-- START --

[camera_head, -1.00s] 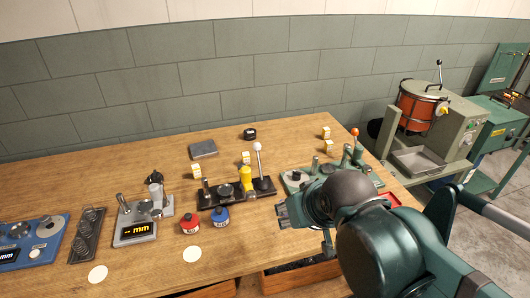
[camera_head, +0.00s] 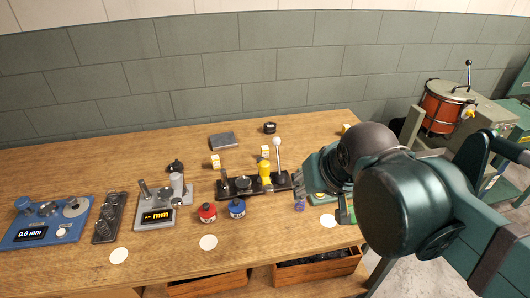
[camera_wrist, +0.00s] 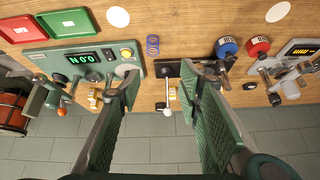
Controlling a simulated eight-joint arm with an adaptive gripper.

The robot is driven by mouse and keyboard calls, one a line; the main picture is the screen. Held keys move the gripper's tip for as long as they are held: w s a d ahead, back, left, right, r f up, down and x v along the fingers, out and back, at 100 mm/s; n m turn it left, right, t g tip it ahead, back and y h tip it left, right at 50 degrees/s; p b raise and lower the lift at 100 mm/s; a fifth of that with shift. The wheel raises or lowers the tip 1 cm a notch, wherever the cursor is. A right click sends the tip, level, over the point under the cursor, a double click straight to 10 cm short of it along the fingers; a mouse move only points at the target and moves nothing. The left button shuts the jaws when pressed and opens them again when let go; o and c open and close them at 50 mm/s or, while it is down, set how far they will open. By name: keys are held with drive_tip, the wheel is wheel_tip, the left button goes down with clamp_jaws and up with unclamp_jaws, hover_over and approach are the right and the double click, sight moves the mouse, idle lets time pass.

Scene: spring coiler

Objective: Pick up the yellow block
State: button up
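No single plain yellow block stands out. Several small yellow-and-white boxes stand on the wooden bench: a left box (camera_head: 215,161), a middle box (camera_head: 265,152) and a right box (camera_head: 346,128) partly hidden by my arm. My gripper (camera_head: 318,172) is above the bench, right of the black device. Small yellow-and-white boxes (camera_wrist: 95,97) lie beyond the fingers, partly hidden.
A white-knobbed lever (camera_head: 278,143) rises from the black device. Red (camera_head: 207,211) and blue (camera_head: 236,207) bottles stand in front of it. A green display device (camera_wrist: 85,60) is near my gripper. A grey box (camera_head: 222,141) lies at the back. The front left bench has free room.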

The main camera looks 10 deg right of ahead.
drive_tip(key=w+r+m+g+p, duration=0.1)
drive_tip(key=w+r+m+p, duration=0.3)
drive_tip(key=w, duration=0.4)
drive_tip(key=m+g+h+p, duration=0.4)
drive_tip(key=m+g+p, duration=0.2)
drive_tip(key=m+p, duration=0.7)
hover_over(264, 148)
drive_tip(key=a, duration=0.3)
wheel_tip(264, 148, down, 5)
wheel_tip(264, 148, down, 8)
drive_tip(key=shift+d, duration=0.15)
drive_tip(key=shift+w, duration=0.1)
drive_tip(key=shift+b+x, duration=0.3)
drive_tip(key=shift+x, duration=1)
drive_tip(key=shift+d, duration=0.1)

-- END --
-- START --

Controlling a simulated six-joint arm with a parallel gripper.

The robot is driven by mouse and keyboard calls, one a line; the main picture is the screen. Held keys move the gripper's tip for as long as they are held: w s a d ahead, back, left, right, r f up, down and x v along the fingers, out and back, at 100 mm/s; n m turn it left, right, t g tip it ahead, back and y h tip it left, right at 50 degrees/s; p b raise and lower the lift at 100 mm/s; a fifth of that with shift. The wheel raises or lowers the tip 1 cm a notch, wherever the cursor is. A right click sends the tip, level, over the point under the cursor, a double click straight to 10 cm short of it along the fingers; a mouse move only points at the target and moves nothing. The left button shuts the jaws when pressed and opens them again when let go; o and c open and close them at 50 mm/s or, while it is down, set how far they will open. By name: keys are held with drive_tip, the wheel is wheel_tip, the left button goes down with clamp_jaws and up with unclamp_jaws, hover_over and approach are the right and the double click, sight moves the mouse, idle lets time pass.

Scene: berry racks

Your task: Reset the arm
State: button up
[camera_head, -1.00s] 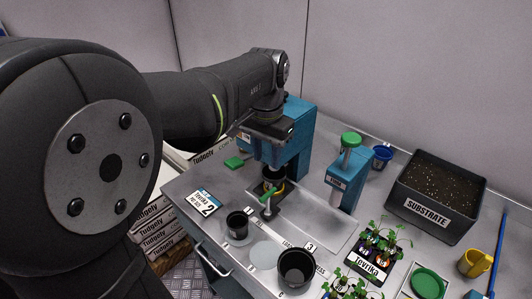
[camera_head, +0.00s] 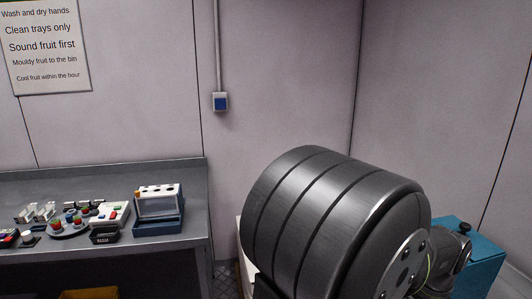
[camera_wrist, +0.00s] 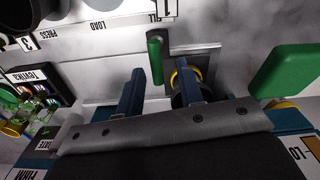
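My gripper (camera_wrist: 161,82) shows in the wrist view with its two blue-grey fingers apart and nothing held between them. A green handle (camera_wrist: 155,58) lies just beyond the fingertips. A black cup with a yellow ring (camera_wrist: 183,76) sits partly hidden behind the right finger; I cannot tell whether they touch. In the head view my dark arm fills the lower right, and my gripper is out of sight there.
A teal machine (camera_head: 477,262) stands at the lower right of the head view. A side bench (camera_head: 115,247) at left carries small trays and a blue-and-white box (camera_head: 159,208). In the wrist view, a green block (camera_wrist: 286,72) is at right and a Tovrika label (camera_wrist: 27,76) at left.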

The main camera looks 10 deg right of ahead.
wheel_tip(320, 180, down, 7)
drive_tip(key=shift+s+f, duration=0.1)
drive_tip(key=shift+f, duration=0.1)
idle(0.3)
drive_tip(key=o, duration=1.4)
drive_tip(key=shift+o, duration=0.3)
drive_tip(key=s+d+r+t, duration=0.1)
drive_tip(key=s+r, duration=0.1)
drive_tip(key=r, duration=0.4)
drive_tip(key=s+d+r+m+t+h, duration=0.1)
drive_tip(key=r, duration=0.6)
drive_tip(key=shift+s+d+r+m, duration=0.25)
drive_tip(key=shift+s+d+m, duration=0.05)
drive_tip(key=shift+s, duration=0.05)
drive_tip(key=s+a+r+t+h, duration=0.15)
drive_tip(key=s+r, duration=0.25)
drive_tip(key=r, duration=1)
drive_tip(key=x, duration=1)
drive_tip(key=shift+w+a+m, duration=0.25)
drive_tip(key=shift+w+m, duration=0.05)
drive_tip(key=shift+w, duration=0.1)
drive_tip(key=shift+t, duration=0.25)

-- END --

What you should do:
From the entries above, pull out each line that includes "Controlling".

Solved exercise:
Controlling a simulated eight-joint arm with an adaptive gripper.
Controlling a simulated six-joint arm with a parallel gripper.

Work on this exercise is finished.